Um total de 38 espécies da lista oficial de Espécies da Flora Ameaçadas de Extinção foram comercializadas de forma legal entre 2012 e 2016, de acordo com um estudo conduzido por cientistas da Universidade Federal Fluminense e do Instituto de Pesquisas Jardim Botânico do Rio de Janeiro. As espécies incluídas na lista do Ministério do Meio Ambiente (MMA) têm sua exploração proibida, exceto em casos raros, como para pesquisa científica.

O estudo, iniciado em 2017, foi publicado na revista Journal for Nature Conservation. Segundo os pesquisadores, “entre as 2.214 espécies [de árvore] comercializadas [no Brasil] durante o período do estudo, encontramos 38 espécies ameaçadas, compreendendo um volume de 6 milhões de metros cúbicos, o que representa aproximadamente 10% do comércio total de 60,9 milhões de metros cúbicos”. Os dados são do Sistema Nacional de Meio Ambiente (Sisnama).
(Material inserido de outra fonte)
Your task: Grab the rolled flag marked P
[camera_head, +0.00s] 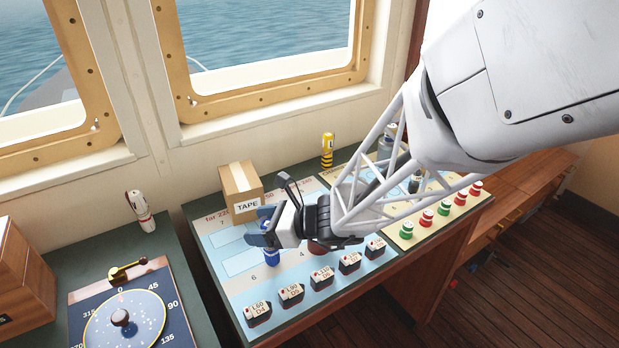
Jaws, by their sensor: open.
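My gripper (268,228) is over the left part of the light-blue console panel, pointing left, with its jaws open. A small blue rolled item (272,257) stands just below the jaws in the picture, partly hidden by them. I cannot tell whether they touch it. A white rolled item with red (139,207) stands on the dark green counter at the left. A yellow rolled item with black bands (327,150) stands at the back of the console. No letter P is readable on any of them, so I cannot tell which is marked P.
A cardboard box labelled TAPE (241,187) stands behind my gripper. Several labelled dark blocks (291,293) line the panel's front edge. Red and green knobs (426,217) are at the right. A dial board (124,318) and wooden box (22,275) occupy the left counter.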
O Sisnama regula a posse e o transporte de todos os produtos florestais comerciais dentro do território brasileiro. A ferramenta de rastreamento da rede de fornecedores, que permite monitorar a extração de árvores, o transporte e a exportação, é conhecida como Documento de Origem Florestal (DOF), uma licença obrigatória que registra o nome, volume, origem, destino e uso comercial dos produtos florestais.

A equipe de pesquisa, formada por biólogos, analisou os relatórios de DOF que cobriam milhões de registros, e então cruzou os dados com a lista federal de espécies ameaçadas.

Das 38 espécies de árvore ameaçadas comercializadas, o MMA classifica 17 como vulneráveis, 18 como em perigo e três como criticamente em perigo. A araucária (Araucaria angustifolia), considerada criticamente em perigo, figura no estudo como a mais explorada comercialmente, representando 5,2% do volume total da madeira vendida durante o período de quatro anos da pesquisa.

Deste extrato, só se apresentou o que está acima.